Two High Court scraps with one of the country's most notorious career criminals, including an unsuccessful attempt to defend a voting ban on prisoners, cost taxpayers $368,000.
Crown Law confirmed it had spent $368,921.54 to defend actions brought by serial prison litigant Arthur Taylor.
In one case, Taylor, who is serving lengthy sentences for a raft of crimes involving drugs, firearms and kidnapping, took on Corrections' chief executive Ray Smith who assigned him a "high" security classification. Judge Rebecca Ellis reserved judgment on September 11.
The other case was against Smith and Attorney-General Chris Finlayson. Taylor and four other inmates challenged the voting ban imposed on New Zealand prisoners.
In July last year, the High Court issued a formal "declaration of inconsistency" with the Bill of Rights Act.
However, that does not mean Parliament has to scrap the ban.
The Government is considering the judgment, but has indicated the Bill of Rights has been taken into consideration when refusing votes to inmates.

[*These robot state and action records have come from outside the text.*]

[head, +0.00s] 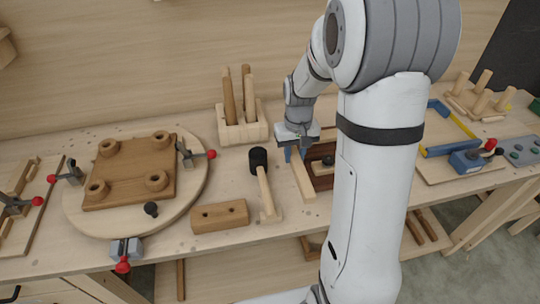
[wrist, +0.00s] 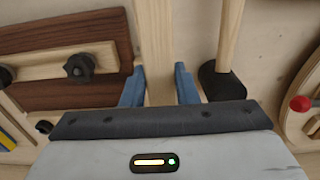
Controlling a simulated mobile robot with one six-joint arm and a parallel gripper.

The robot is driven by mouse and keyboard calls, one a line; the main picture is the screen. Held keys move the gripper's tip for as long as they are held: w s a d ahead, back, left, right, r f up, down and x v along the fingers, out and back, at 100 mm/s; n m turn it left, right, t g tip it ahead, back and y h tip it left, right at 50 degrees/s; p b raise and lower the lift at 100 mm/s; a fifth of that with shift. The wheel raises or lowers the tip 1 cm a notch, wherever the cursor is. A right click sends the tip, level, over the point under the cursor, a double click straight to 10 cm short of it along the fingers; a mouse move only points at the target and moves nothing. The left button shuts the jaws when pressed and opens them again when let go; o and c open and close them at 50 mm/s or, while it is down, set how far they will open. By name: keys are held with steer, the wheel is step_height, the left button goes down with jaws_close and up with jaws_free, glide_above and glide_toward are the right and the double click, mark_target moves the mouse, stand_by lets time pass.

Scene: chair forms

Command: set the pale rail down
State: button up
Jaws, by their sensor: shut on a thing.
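The pale rail (head: 304,177) is a light wooden bar in the head view, right of the mallet. My gripper (head: 296,152) is above the bench with its blue fingers on either side of the rail's far end. In the wrist view the rail (wrist: 156,60) runs up between the two blue fingers of my gripper (wrist: 160,88), which is shut on it. The rail lies beside a dark brown board (head: 321,165), partly hidden by my arm. I cannot tell whether the rail touches the bench.
A black-headed mallet (head: 265,188) lies close left of the rail. A drilled wooden block (head: 220,216) and a round turntable (head: 190,200) with a brown panel are further left. A peg holder (head: 243,131) stands behind. A blue vise (head: 468,161) is at right. Little bare bench shows beside the rail.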

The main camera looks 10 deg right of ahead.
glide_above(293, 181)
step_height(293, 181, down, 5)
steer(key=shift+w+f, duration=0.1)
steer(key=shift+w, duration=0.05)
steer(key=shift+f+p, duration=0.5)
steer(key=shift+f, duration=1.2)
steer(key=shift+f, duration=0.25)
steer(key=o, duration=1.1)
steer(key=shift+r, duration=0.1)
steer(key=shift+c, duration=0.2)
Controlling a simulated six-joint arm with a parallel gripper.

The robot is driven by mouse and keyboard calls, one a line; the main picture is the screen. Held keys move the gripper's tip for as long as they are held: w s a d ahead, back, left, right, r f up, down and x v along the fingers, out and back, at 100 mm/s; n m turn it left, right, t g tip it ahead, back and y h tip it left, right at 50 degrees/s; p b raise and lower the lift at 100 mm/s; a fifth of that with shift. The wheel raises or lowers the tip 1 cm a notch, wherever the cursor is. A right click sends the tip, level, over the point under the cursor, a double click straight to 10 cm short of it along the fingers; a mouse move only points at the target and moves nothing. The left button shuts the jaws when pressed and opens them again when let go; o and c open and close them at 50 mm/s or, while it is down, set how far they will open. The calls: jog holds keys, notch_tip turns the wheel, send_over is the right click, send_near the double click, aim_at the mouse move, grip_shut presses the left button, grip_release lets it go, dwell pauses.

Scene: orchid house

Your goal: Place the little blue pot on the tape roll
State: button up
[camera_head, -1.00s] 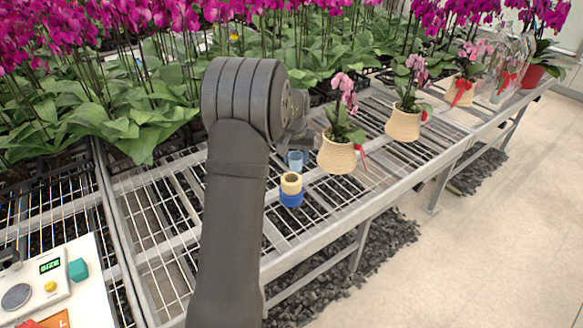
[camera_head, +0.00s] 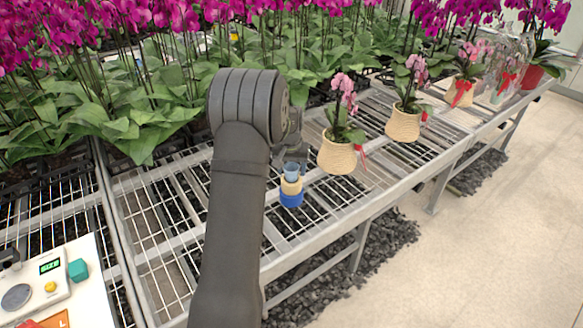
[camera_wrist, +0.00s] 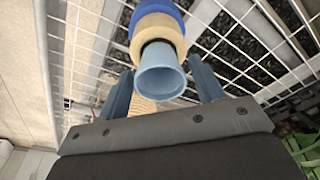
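The little blue pot (camera_head: 291,170) is light blue and upright, mouth up. A tan ring (camera_head: 291,186), looking like a tape roll, sits on a wider blue ring (camera_head: 291,200) on the wire bench. The pot is over the tan ring and overlaps its dark central hole in the wrist view; I cannot tell whether they touch. In the head view my gripper (camera_head: 293,152) is partly hidden by my arm.
A potted pink orchid in a woven pot (camera_head: 336,155) stands just right of the rings, with another (camera_head: 403,124) farther right. Dense orchids fill the back. The wire bench (camera_head: 170,220) is clear to the left. A white panel (camera_head: 70,285) is at lower left.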

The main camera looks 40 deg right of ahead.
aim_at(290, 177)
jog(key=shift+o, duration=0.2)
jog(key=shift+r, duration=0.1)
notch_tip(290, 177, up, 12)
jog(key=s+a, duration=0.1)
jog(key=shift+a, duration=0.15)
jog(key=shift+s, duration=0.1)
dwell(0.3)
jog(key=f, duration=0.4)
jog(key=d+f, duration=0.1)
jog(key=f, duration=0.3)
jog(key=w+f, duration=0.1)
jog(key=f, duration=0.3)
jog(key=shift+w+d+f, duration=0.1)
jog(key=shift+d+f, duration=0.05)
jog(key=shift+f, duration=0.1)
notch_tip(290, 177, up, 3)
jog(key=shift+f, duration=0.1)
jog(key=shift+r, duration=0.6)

Taylor's lawyer, Richard Francois, said at the time he intended to take the case to the United Nations and "point out this is a human rights violation".
Many nations, including Ireland, Spain and Switzerland, allow inmates full voting rights. Others, such as France and Germany, determine voting rights on the nature of an inmates' conviction.
In New Zealand, only prisoners serving terms of more than three years were prohibited from voting until 2010 when the law changed to cover all prisoners after a member's bill by National's Paul Quinn, who is no longer in Parliament.
Justice Paul Heath said his decision related only to the blanket ban and not the earlier ban.
"There are powerful arguments that the limitations on the prohibition contained in the original [Act] are justifiable in a free and democratic society."